The amplitude of voltage of a given waveshape that, under specified conditions, causes flashover through the surrounding medium on 50% of the voltage applications.
[C62.82.1-2010]

critical flashover voltage (CFO)

The amplitude of voltage of a given waveshape that, under specified conditions, causes flashover through the surrounding medium on 50% of the voltage applications.
[C62.22-2009]

critical rate of rise of off-state voltage

dv/dt
The maximum rate of rise of voltage (below VDRM) that will not cause switching from the off-state to the on-state.
[62.37-1996]

critical rate of rise of on-state current

di/dt
Rated value of the rate of rise of current which the device can withstand without damage.
[62.37-1996]

current chopping (rotating electric machinery)
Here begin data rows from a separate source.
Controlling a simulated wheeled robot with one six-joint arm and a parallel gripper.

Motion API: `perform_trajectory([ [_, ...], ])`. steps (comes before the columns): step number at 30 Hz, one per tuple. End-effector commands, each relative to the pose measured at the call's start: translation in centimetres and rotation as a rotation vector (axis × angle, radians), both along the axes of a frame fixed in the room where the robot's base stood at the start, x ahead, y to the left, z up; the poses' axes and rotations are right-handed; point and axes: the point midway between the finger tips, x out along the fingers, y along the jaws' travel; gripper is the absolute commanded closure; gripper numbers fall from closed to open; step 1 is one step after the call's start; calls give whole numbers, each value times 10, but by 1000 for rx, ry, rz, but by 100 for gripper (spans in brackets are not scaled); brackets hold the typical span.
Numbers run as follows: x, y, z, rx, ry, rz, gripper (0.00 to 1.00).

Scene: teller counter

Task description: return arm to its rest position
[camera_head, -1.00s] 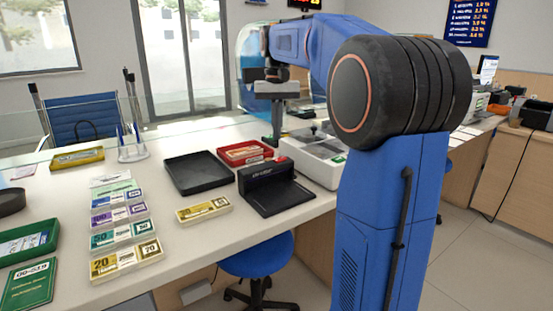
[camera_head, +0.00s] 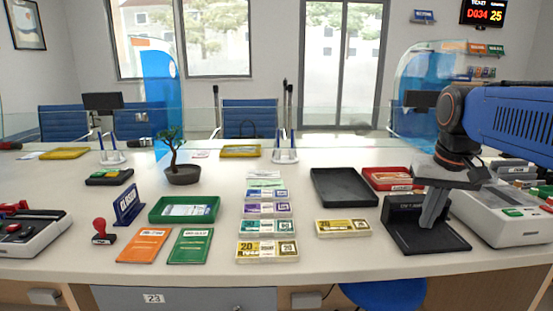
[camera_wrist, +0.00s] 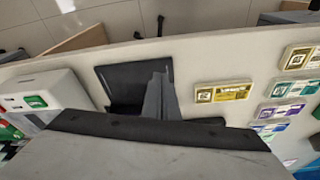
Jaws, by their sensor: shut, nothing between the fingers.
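My gripper (camera_head: 434,208) hangs at the right of the head view, at the end of my blue arm, pointing down in front of the black stand-like device (camera_head: 408,236). Its fingers are together with nothing between them. In the wrist view the grey fingers (camera_wrist: 158,97) show over the same black device (camera_wrist: 121,84). I cannot tell the exact height of the fingertips above it.
A white machine (camera_head: 502,219) stands right of my gripper. A yellow banknote bundle (camera_head: 343,227), a black tray (camera_head: 345,188) and a red tray (camera_head: 387,178) lie left of or behind it. A glass screen runs along the counter's back.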

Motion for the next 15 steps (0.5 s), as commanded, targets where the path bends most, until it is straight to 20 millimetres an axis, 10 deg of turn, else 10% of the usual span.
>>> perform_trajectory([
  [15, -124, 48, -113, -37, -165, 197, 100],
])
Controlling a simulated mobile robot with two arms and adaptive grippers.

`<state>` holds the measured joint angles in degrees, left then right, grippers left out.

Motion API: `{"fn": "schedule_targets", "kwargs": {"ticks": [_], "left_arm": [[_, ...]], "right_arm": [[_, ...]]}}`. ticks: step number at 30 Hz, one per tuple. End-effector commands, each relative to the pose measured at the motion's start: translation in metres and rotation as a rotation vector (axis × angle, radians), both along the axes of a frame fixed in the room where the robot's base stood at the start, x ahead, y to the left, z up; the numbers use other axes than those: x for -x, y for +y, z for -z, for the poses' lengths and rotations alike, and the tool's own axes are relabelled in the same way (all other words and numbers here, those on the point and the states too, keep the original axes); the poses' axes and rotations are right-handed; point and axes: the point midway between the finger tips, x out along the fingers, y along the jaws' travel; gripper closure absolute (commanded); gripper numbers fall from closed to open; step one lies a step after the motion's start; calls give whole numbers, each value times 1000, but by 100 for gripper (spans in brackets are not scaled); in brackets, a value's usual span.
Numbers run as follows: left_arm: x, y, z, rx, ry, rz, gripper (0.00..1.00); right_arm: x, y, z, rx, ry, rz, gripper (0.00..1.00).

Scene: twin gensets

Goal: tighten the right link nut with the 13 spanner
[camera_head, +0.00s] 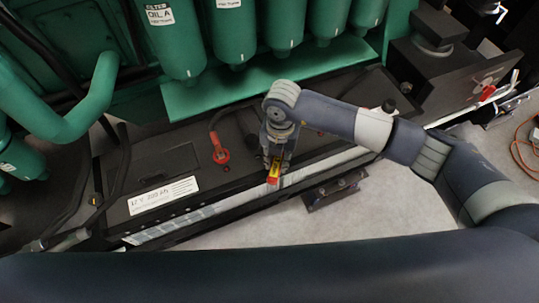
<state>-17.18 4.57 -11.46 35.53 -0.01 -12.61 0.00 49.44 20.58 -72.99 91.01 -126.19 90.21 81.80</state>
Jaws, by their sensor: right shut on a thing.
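My right gripper (276,158) points down over the front part of the black battery box (160,172). It is shut on a small yellow and red piece (273,174), which looks like the grip of the 13 spanner. The spanner's jaw end cannot be made out. A red terminal clamp (221,156) with a dark cable sits on the box, left of the gripper and apart from it. A bit of red shows right behind my right arm. I cannot make out the right link nut; the gripper and arm cover that area. My left gripper is not in view.
Green filter canisters (173,45) hang in a row behind the battery box, close to the arm. A light rail (225,205) runs along its front edge. A dark bracket (333,188) stands on the pale floor in front. An orange cable (524,150) lies far right.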

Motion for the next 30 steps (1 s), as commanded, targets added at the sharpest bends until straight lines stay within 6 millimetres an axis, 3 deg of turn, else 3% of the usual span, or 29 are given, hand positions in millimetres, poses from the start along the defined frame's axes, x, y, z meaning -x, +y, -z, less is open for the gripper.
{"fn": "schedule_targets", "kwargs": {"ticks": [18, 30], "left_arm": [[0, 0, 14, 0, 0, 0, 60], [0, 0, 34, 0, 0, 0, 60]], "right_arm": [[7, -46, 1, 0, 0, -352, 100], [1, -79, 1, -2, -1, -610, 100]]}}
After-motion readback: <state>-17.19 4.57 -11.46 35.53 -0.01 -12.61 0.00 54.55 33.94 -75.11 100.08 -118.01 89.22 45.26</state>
A current wave in the machine circuit forced to zero by an interrupter at other than a fundamental frequency current zero in the interrupted phase and with a forcing duration in the order of microseconds or less.
Example: vacuum circuit breaker, or a superimposed high-frequency switching surge current with a magnitude greater than the fundamental frequency current.
[C62.21-2003]

current turnoff time

The time required for the gas tube to restore itself to a non-conducting state following a period of conduction. This definition applies only to a condition where the gas tube is exposed to a continuous specified dc potential under a specified circuit condition.
[C62.31-2006]

current zero (rotating electric machinery)

That instant when an oscillatory current wave passes through zero magnitude.